In an alternative implementation, the secondary memory 1210 may additionally or alternatively include other similar means for allowing computer programs or other instructions to be loaded into the computing device 1200. Such means can include, for example, a removable storage unit 1222 and an interface 1220. Examples of a removable storage unit 1222 and interface 1220 include a program cartridge and cartridge interface (such as that found in video game console devices), a removable memory chip (such as an EPROM or PROM) and associated socket, a removable solid state storage drive (such as a USB flash drive, a flash memory device, a solid state drive or a memory card), and other removable storage units 1222 and interfaces 1220 which allow software and data to be transferred from the removable storage unit 1222 to the computer system 1200.

The computing device 1200 also includes at least one communication interface 1224. The communication interface 1224 allows software and data to be transferred between computing device 1200 and external devices via a communication path 1226. In various embodiments of the inventions, the communication interface 1224 permits data to be transferred between the computing device 1200 and a data communication network, such as a public data or private data communication network. The communication interface 1224 may be used to exchange data between different computing devices 1200 which such computing devices 1200 form part an interconnected computer network. Examples of a communication interface 1224 can include a modem, a network interface (such as an Ethernet card), a communication port (such as a serial, parallel, printer, GPIB, IEEE 1394, RJ45, USB), an antenna with associated circuitry and the like. The communication interface 1224 may be wired or may be wireless. Software and data transferred via the communication interface 1224 are in the form of signals which can be electronic, electromagnetic, optical or other signals capable of being received by communication interface 1224. These signals are provided to the communication interface via the communication path 1224.
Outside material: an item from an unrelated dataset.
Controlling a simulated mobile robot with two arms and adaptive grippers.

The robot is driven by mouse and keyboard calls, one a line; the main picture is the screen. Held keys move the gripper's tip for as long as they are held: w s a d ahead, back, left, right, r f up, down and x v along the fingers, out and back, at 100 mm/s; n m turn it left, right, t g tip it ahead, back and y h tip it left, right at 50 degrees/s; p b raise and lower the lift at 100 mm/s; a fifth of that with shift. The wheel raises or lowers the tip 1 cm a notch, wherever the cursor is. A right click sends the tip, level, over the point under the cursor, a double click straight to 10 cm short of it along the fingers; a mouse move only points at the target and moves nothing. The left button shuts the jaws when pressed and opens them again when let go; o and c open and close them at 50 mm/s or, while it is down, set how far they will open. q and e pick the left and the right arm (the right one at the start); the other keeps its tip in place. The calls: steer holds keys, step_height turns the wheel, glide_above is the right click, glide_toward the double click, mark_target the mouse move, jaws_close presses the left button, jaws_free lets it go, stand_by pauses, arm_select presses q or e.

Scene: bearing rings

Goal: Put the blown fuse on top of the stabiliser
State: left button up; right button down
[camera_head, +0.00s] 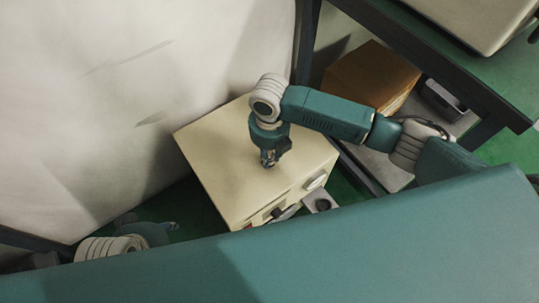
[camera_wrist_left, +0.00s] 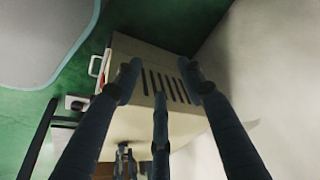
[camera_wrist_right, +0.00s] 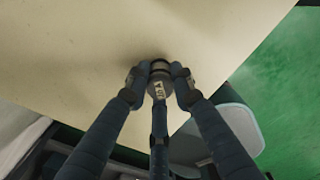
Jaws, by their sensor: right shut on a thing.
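The stabiliser is a cream box (camera_head: 240,165) with dials and a switch on its front and a flat top. My right gripper (camera_head: 268,160) points down over the middle of that top. In the right wrist view, its fingers are closed around a small dark grey cylinder with a metallic band, the fuse (camera_wrist_right: 158,88), with the cream top (camera_wrist_right: 130,40) behind it. Whether the fuse touches the top I cannot tell. My left gripper (camera_wrist_left: 160,82) is open and empty, facing the vented side of the stabiliser (camera_wrist_left: 140,50). In the head view my left arm is low at the left.
A brown box (camera_head: 370,75) sits on a shelf to the right, under a dark-framed green bench (camera_head: 440,45). A pale wall (camera_head: 130,90) is close on the left.

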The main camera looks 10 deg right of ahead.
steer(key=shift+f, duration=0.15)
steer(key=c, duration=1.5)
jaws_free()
As shown in FIG. 12, the computing device 1200 may further include a display interface 1202 which performs operations for rendering images to an associated display 1230 and an audio interface 1232 for performing operations for playing audio content via associated speaker(s) 1234.

As used herein, the term “computer program product” (or computer readable medium, which may be a non-transitory computer readable medium) may refer, in part, to removable storage medium 1218, removable storage unit 1222, a hard disk installed in storage drive 1212, or a carrier wave carrying software over communication path 1226 (wireless link or cable) to communication interface 1224. Computer readable storage media (or computer readable media) refers to any non-transitory, non-volatile tangible storage medium that provides recorded instructions and/or data to the computing device 1200 for execution and/or processing. Examples of such storage media include magnetic tape, CD-ROM, DVD, Blu-ray Disc, a hard disk drive, a ROM or integrated circuit, a solid state storage drive (such as a USB flash drive, a flash memory device, a solid state drive or a memory card), a hybrid drive, a magneto-optical disk, or a computer readable card such as a PCMCIA card and the like, whether or not such devices are internal or external of the computing device 1200. Examples of transitory or non-tangible computer readable transmission media that may also participate in the provision of software, application programs, instructions and/or data to the computing device 1200 include radio or infra-red transmission channels as well as a network connection to another computer or networked device, and the Internet or Intranets including e-mail transmissions and information recorded on Websites and the like.

The computer programs (also called computer program code) are stored in primary memory 1208 and/or secondary memory 1210. Computer programs can also be received via the communication interface 1224. Such computer programs, when executed, enable the computing device 1200 to perform one or more features of embodiments discussed herein. In various embodiments, the computer programs, when executed, enable the processor 1204 to perform features of the above-described embodiments. Accordingly, such computer programs represent controllers of the computer system 1200.

Software may be stored in a computer program product and loaded into the computing device 1200 using the removable storage drive 1214, the storage drive 1212, or the interface 1220. The computer program product may be a non-transitory computer readable medium. Alternatively, the computer program product may be downloaded to the computer system 1200 over the communications path 1226. The software, when executed by the processor 1204, causes the computing device 1200 to perform functions of embodiments described herein.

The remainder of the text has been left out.